El tercer pilar es brindar oportunidades reales para la juventud. Al actuar bajo el compromiso de proteger a niños y jóvenes se evita que miles de ellos continúen siendo cooptados por el crimen organizado como sicarios, expendedores o mulas. Se necesitan programas robustos de educación, cultura y emprendimiento que permitan a los jóvenes alejarse de la violencia y construir un futuro digno. La inversión en programas de formación técnica, becas y espacios deportivos y artísticos así como una oferta real de empleo bien remunerado puede ser más efectiva para la seguridad que cualquier batallón del ejército. Si el crimen organizado recluta con dinero ilícito y poder intimidatorio, el Estado debe contrarrestar esa oferta con alternativas viables y sostenibles que fomenten el desarrollo de las habilidades y capacidades de los jóvenes en su beneficio y del país.
Finalmente, el cuarto pilar debe ser la ciudadanía activa por la convivencia. La seguridad no es solo tarea del gobierno, es un compromiso de todos. Fomentar la denuncia ciudadana, generar campañas masivas de sensibilización y fortalecer redes de apoyo comunitario es esencial para reducir la tolerancia social hacia la violencia. En países como El Salvador, Chile y Costa Rica se han implementado iniciativas donde la comunidad se involucra directamente con estrategias de seguridad, logrando una reducción significativa de los homicidios. Colombia debe aprender de estas experiencias y adaptarlas a su realidad.

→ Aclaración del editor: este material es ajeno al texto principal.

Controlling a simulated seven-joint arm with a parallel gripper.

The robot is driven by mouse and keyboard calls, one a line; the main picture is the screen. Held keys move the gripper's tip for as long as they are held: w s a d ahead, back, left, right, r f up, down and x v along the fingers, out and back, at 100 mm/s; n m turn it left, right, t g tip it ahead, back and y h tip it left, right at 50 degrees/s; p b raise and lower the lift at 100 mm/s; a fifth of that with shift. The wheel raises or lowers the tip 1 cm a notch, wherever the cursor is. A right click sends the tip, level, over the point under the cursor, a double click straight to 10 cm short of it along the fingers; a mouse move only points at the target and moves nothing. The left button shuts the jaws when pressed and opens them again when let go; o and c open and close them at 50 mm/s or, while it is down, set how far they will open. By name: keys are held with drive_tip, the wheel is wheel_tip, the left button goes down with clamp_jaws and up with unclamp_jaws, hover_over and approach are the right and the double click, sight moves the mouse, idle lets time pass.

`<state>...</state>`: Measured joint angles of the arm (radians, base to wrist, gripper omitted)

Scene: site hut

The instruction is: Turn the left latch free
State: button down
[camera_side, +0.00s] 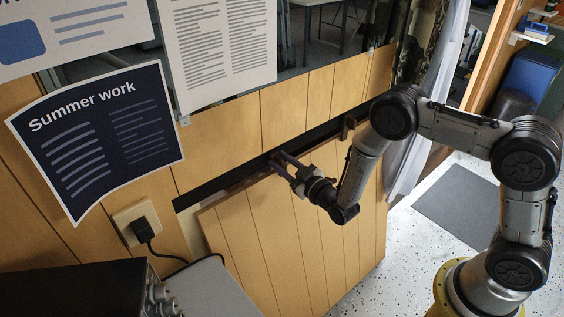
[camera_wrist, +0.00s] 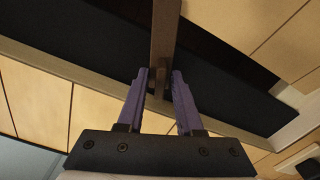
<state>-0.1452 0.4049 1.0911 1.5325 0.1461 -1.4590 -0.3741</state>
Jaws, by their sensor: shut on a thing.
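The left latch (camera_wrist: 165,28) is a brown bar that crosses the dark gap in the wrist view. My gripper (camera_wrist: 161,76) is shut on its narrow lower part, with one purple finger on each side. In the side view my gripper (camera_side: 277,160) reaches the wall at the dark slot above the wooden panel, and its fingers mostly hide this latch. A second latch (camera_side: 347,127) shows farther right along the same slot. The wooden panel (camera_side: 262,240) stands below the slot, its left edge apart from the wall.
A plug in a wall socket (camera_side: 138,222) and a dark box (camera_side: 80,292) are at the lower left. Posters (camera_side: 100,140) hang above. A pale curtain (camera_side: 428,110) is behind my arm. A grey mat (camera_side: 465,205) lies on the speckled floor at the right.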

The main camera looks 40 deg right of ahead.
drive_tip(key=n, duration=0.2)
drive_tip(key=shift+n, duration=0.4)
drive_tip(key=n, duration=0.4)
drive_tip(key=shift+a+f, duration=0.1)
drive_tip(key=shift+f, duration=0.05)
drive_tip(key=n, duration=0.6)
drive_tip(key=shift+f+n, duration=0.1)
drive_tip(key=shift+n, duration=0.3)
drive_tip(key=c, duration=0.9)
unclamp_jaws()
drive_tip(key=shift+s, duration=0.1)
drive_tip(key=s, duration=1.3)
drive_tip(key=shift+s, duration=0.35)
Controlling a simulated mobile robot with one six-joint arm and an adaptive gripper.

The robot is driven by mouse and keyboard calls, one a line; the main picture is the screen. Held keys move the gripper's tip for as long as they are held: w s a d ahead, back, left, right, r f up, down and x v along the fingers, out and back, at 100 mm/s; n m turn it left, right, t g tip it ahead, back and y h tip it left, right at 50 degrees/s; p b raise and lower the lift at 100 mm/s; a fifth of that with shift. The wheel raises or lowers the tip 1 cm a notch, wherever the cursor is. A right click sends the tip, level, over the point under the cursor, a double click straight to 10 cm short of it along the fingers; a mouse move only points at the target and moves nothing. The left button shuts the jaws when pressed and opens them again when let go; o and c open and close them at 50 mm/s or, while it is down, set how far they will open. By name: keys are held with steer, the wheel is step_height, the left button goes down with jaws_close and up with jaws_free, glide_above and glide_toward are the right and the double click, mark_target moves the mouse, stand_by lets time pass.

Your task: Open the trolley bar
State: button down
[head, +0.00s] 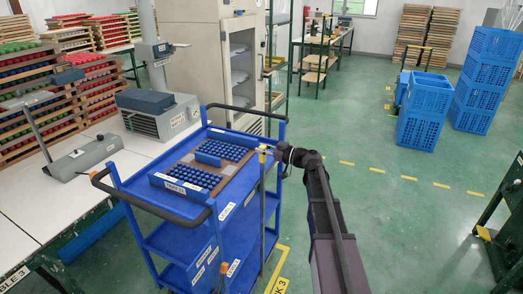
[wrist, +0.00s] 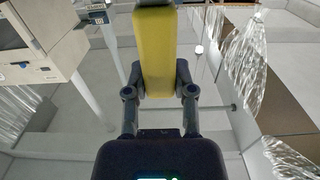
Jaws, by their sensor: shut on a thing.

En conclusión, el “Plan Renacer Colombia” es una invitación a soñar y estructurar con un país donde la vida y la paz sean el eje central de nuestro desarrollo. Seguir ignorando y operando con resultados reactivos mantendrá la naturalización de la violencia. La construcción de un país sin homicidios no es una utopía, es una posibilidad que requiere la voluntad de todos. Con respeto pongo a disposición de las autoridades las directrices de esta iniciativa, permitiéndoles adoptar la estrategia con el nombre que consideren pertinente, pero con el compromiso de implementar las herramientas necesarias para la reducción del homicidio. La reflexión última es ¿cuánto tiempo más estaremos dispuestos a actuar sin objetivos a largo plazo?